By June Mathews
I recently attended funeral services for my first piano teacher, Mrs. Campbell, a bittersweet occasion, to say the least. While saying goodbye to an early influencer is never easy, sharing memories with old friends, some former students like me, was soothing to the soul.
I had three other piano teachers as a kid, but if I had to name a favorite, Mrs. Campbell easily rises to the top of the list. Of course like any kid would, I resented her chastising me for not practicing, and I grew frustrated whenever she would make me play a few notes over and over and over again until I got them right.

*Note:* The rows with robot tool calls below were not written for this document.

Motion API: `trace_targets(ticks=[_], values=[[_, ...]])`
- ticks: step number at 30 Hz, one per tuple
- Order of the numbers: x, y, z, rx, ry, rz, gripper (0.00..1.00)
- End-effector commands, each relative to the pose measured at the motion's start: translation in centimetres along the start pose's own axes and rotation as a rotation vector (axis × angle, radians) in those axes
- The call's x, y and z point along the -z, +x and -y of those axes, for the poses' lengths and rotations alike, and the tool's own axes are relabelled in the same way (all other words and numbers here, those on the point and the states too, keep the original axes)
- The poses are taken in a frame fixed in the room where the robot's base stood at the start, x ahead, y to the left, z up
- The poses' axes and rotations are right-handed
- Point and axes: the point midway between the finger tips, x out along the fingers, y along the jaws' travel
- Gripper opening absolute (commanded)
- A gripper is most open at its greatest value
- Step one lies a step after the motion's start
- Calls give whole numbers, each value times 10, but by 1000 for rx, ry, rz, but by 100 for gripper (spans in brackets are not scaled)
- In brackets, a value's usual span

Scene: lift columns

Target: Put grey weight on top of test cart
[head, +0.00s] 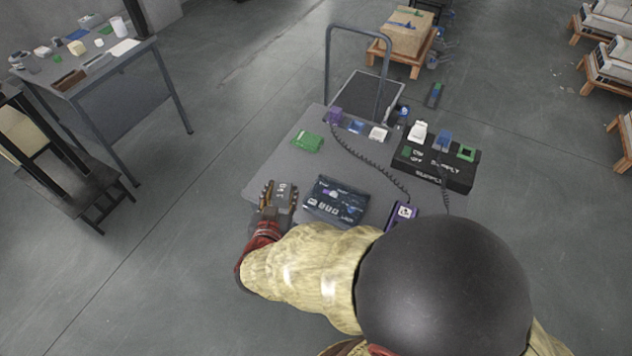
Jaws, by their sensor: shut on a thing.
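My gripper (272,210) is at the near left edge of the grey table (272,163), at the end of my arm. It is shut on a small grey block with pale lettering, which looks like the grey weight (284,192). The fingers partly hide it, and I cannot tell if it touches the tabletop. A cart with a tall blue-grey handle (327,62) and a dark flat top (366,92) stands just beyond the table's far edge. It looks like the test cart. The part of its top that shows looks bare.
A dark printed pouch (336,201) lies right of my gripper. A green block (308,142) and a black supply box (436,166) with a coiled cable are on the table. A pallet with a carton (406,36) stands behind the cart. Another table (120,72) is at left.

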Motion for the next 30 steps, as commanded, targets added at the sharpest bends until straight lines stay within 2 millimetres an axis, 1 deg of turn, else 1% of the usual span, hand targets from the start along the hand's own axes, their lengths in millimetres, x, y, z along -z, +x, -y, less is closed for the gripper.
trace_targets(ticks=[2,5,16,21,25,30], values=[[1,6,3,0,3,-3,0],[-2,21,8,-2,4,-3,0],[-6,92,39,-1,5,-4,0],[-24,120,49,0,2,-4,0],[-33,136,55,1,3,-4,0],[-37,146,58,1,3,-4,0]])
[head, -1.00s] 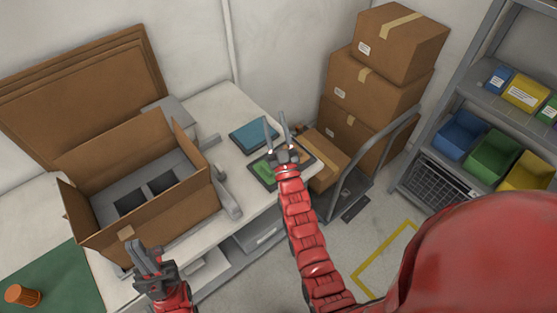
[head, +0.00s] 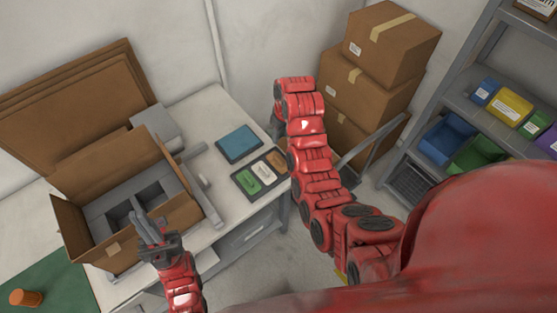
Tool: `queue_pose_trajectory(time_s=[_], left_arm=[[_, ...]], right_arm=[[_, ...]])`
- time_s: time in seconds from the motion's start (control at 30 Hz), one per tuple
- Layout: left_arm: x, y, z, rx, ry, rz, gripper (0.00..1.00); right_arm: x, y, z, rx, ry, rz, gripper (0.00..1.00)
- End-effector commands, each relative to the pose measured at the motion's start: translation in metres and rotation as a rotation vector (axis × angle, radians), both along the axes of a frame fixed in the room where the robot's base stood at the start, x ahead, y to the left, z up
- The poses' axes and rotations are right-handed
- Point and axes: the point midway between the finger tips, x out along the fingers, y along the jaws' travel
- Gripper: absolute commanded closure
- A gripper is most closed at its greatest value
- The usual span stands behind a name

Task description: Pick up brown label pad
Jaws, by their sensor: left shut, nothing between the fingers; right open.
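A dark tray (head: 241,180) on the white bench holds a green pad (head: 249,181), a pale-labelled pad (head: 262,170) and a brown pad (head: 277,158), which is at the tray's right end. My right arm passes close beside the brown pad in the picture. A small grey part of my right gripper (head: 277,122) shows at the arm's left edge, above the tray in the picture. Its fingertips are mostly hidden by the arm. My left gripper (head: 142,217) is shut and empty, in front of the open cardboard box (head: 185,217).
A blue pad (head: 238,143) lies behind the tray. A grey bar-like fixture (head: 205,185) stands between box and tray. Stacked cartons (head: 375,90) and a shelf with coloured bins (head: 447,138) are to the right. An orange cylinder (head: 25,298) stands on a green mat (head: 60,270).

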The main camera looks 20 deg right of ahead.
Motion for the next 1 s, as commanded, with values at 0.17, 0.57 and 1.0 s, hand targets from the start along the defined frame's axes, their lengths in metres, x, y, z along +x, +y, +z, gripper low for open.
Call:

But unlike a couple of my later teachers, she was firm but graceful in her criticism, never once causing me to cry. So overall I respected her and admired her talent, aspiring to one day play the piano as beautifully as she did.
Mrs. Campbell was also our church pianist, so I first knew her as a woman of faith. And that’s not just perception on my part. The torn and tattered Bible her son held while eulogizing his mother served as tangible evidence.
The small congregation we were a part of back then was a close-knit bunch, and several decades later, the parents of my generation, though their numbers are dwindling, meet for a meal once a month. Mrs. Campbell met with them until health issues prevented it.
And many of the kids of those parents took piano lessons from Mrs. Campbell. In fact, our pastor from those early days, now 83 years young, spoke at Mrs. Campbell’s funeral service, recalling the many lessons his own daughter took from her.
For 45 years, Mrs
. Campbell instructed, encouraged and cajoled her students; some perched on her piano bench only by parental edict, others eager to learn. One afternoon a week for half an hour or so, we’d work to master whatever selections we were currently assigned from the John Thompson piano series.
Were it not for Mrs. Campbell, I probably would have never heard of “Bill Grogan’s Goat,” much less learned all the lyrics to such a degree that I remember them some 40 years later.
And even though our parents paid for the lessons, sitting through those countless sessions of plinking and picking and playing of wrong notes was either a labor of love or a supreme act of service on Mrs. Campbell’s part. Or maybe it was both. I can’t begin to imagine the patience that must have taken.
She was surely called by God to teach piano; otherwise, she would have gone completely mad after only a few years of what to most people would have amounted to sheer torture. But she did what it took to stay the course.
During the service, her son recalled that she regularly retreated from the rest of the family to read her Bible, pray and meditate. No doubt she did a lot of that during the years I took lessons from her.
As with many adults who once viewed their piano lessons as the worst kind of drudgery, I came to regret quitting. In an attempt to make up for it, I took lessons as an adult for a short time. And while I’m no Van Cliburn by a long shot, I play well enough for my own enjoyment, still sitting down at the piano on occasion to hammer out a few tunes.
Out of an old habit formed while taking lessons from Mrs. Campbell, I often reach for an old Broadman Hymnal and warm up with some of the hymns she helped me learn how to play. To this day, “Trust and Obey,” “Wonderful Words of Life” and “At Calvary” remind me of her.
Thus, Mrs. Campbell’s legacy continues, not only in my life but in the lives of the many other students she taught. And though I’m not equipped to teach music, she taught me the importance of leaving my own unique legacy for the next generation.
So thanks, Mrs. Campbell, for the life lessons you taught me through music, as well as for the ability to entertain myself with a song or two every now and then.
And thanks, too, for never once causing me to cry.